The All India Muslim Personal Law Board felt that the Muslim Personal Law is out of Supreme Court’s jurisdiction! I wonder how Baba Ramdev or someone else belonging to the majority religion, how much outcry would have been made by now.
Mulayam Singh and Azam Khan would have ensured that the Baba or Sadhu booked under ‘Contempt of Court. Shashi Tharoor would have tweeted how this goes against the spirit of constitution, only to be seconded by Manish Tewari. Mani Shankar Aiyar would have asked ISIS for help to establish a Congress government in the centre, so that these type of wrongs could be corrected – in the Shariat way. Arundhati Roy and Amartya Sen would write articles how the majoritarianism is killing the idea of ‘Bharat’. And finally Rahul Gandhi would have gone to Las Vegas to do ‘Atma Chintan’ in some cool casino – only because he doesn’t know better to do.

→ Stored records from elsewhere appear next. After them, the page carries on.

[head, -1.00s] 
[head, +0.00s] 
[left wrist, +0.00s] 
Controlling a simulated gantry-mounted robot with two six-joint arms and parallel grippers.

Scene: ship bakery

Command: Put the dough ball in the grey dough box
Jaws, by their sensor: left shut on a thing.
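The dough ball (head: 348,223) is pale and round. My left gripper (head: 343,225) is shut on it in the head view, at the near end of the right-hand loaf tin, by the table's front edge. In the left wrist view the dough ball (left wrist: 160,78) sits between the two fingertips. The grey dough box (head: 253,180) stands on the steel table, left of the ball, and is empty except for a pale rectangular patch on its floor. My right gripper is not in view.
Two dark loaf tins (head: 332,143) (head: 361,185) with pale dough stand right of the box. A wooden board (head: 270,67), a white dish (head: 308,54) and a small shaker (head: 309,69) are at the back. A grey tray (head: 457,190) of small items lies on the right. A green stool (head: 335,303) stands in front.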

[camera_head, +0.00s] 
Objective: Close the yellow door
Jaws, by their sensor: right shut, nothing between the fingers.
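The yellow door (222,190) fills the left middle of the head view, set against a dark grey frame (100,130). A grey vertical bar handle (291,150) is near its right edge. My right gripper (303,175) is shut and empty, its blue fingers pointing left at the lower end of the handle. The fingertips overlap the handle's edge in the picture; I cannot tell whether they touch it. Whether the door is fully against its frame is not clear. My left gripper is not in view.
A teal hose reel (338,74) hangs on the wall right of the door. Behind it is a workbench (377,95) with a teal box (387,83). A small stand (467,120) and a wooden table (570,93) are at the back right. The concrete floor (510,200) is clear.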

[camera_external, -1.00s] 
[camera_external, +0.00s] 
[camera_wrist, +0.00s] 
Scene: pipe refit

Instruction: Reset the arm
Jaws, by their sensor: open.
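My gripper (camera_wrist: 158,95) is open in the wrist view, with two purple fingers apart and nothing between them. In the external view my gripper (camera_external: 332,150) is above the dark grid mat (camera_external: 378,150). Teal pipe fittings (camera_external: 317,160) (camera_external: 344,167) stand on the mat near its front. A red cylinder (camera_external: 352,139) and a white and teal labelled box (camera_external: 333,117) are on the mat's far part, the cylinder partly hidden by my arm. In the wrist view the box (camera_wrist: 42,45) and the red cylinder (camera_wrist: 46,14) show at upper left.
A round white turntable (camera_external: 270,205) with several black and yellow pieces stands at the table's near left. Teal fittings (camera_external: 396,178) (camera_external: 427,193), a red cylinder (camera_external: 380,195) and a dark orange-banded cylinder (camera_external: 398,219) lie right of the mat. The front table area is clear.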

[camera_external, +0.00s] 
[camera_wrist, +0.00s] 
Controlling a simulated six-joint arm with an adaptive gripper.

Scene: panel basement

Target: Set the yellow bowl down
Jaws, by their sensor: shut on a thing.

However, it was the opinion of the mighty Muslim Personal Law Board that none in the secular India could question. It was in response to the suo-motu decision by Supreme Court to evaluate the ‘legal validity’ of the notorious ‘triple talaq’ practice. And the explanation by the All Indian Muslim Personal Law Board was that the Muslim Personal Law was based on Quran and not the one enacted by the Parliament. Arguing further, Ejaaz Maqbool, representing the All Indian Muslim Personal Law Board claimed that there is no guarantee that uniform civil code cannot guarantee national integrity and solidarity citing world wars between Christian nations. He referred to the Hindu Code Bill that was passed in 1956 to make uniform laws amongst various sects of Hindus, and how it failed to achieve the purported uniformity. He enquired to know whether caste-based discrimination ceased in Hinduism.
In fact, the way Ejaz Maqbool articulated the point of All Indian Muslim Personal Law Board very well, he should have been hired by the Gandhis to countrer Subramanian Swamy. He raised all the valid points that will force the court to study the history of world in detail from Indus valley civilisation to today to counter his arguments. But, like every strong fort had a weak link, his arguments have a weak link. And that is ‘truth’. He was arguing for the sake of arguing. It was proven in the history that if ‘change doesn’t come from within, it would be forced by external factors’.
As claimed by him, Muslim Personal Law was something that was based on Quran. But, it is legitimised by the constitution of India so that Indian Courts are using it as one more section of the constitution. The Indian Constitution, till the country remain as it is now, is the supreme document, subjected to only those changes that are done from time to time, by the Parliament. The procedure of constitutional amendments shall be according to the constitution. And the job of interpreting the constitution and scrutinising existing laws is the job of the Supreme Court. And this mechanism is above all personal laws, including the Hindu Law.
It is not that Hindu Law doesn’t have any loopholes that are exploited by various people. It is not that by enacting laws would convert entire population of the nation into a law abiding one. If so, Ejaz saab, how and why there exists crime in all the nations where Shariat is practised? If Shariat could bridge the gap between citizens, why there is opposition to the rulers in Islamic countries, which resulted in ‘uprisings’? So, Shariat, being the common law among Islamic nations could not bridge the differences between various sects of Islam? And so the Hindu code bill failed to iron out all caste-based discrimination. If enacting laws could change the system, I would support Kanhaiya Kumar, who wanted one ‘Rohith Law’ to eliminate caste discrimination. Does it mean I support the discrimination? NO. A Big No.
What is needed to live in peace and let others also live in peace is to ingrain a common sense in one’s brain. And this is supposed to be the job of elders of each and every community, in which they often fail causing disastrous consequences. Uniform Civil Code will not root out treason. Neither traitors are eliminated. In every homogeneous society, there always would be some amount of variance that opposes the main body. Uniform Civil Code in a secular country is only to ensure that all citizens are treated equally, irrespective of their positions with respect to gender, religion, region, language and caste and so many other factors.
In a secular country, which India is, as you all argue and try hard to keep it so, religion is supposed to be a private affair restricted to be a relation between an individual and his or her god. And, God’s job is to take care of his subject, post death. Till death, constitution takes care. Hope, your legal brain notices this small fact. If you still fail to understand, you may consult the new constitution expert Owaisi, who rejected to say ‘Bharat Mata ki Jai’, only because it was not in the constitution!
Finally Maqbool saab, your argument is something like ‘let me also commit a crime, only because everyone else is doing (enjoying)’. It reached such low touched by politics – remember how all parties claim they have given less tickets to criminals? But, all religions are in fact the first political establishments and thus your argument is valid!
Note: This article doesn’t mean that any wrong practices, still practised in Hinduism are correct. Hinduism, the native religion named so by foreigners, is supposed to evolve and change with times and not to rot in some time capsule.